Data shown.
Begin

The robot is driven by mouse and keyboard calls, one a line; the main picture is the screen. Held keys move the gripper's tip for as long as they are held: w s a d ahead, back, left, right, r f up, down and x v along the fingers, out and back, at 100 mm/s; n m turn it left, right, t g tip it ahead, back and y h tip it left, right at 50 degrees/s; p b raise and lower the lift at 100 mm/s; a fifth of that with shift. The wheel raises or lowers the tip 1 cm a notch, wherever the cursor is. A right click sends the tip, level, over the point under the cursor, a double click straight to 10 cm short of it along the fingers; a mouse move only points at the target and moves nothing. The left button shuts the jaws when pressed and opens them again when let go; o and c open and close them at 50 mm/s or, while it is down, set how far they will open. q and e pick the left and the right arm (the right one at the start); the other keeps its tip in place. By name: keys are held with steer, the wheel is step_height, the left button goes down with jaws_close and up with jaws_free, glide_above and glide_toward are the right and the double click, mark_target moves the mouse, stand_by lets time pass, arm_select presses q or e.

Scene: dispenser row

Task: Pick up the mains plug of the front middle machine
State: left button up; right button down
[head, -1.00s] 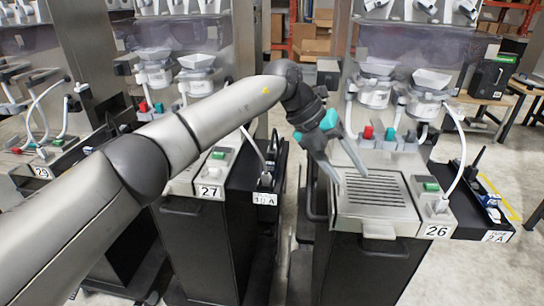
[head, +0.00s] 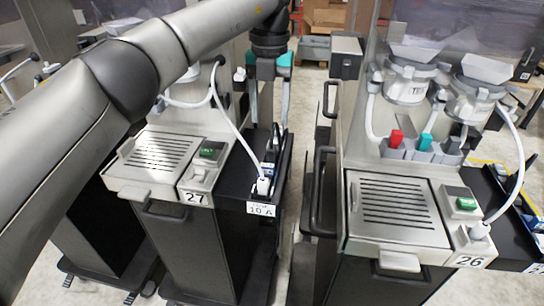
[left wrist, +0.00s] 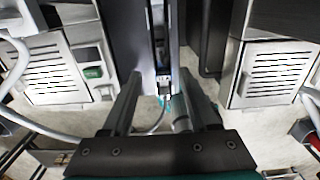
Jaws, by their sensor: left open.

End

Written task.
Copy the listing word for word, excluding its pictures.

Solution to this exercise.
The robot is driven by mouse and keyboard calls, one a line; the main picture is the screen. Held keys move the gripper's tip for as long as they are held: w s a d ahead, back, left, right, r f up, down and x v along the fingers, out and back, at 100 mm/s; n m turn it left, right, t g tip it ahead, back and y h tip it left, right at 50 degrees/s; p b raise and lower the lift at 100 mm/s; a fifth of that with shift. The wheel raises or lowers the tip 1 cm a notch, wherever the cursor is. A right click sends the tip, level, over the point under the cursor, a double click straight to 10 cm short of it along the fingers; a mouse move only points at the target and moves nothing. The left button shuts the jaws when pressed and opens them again when let go; o and c open and close them at 50 mm/s or, while it is down, set how far they will open. q and e pick the left and the right arm (the right one at the start); the other keeps its tip in place. By name: keys are held with steer, the wheel is step_height, the left button goes down with jaws_close and up with jaws_free, glide_above and glide_toward are the right and the double click, mark_target moves the mouse, stand_by lets time pass, arm_select presses q or e.

Scene: dispenser row

Task: Pick up the mains plug of the front middle machine
State: left button up; right button down
[head, -1.00s] 
[head, +0.00s] 
[left wrist, +0.00s] 
Jaws, by their sensor: left open.

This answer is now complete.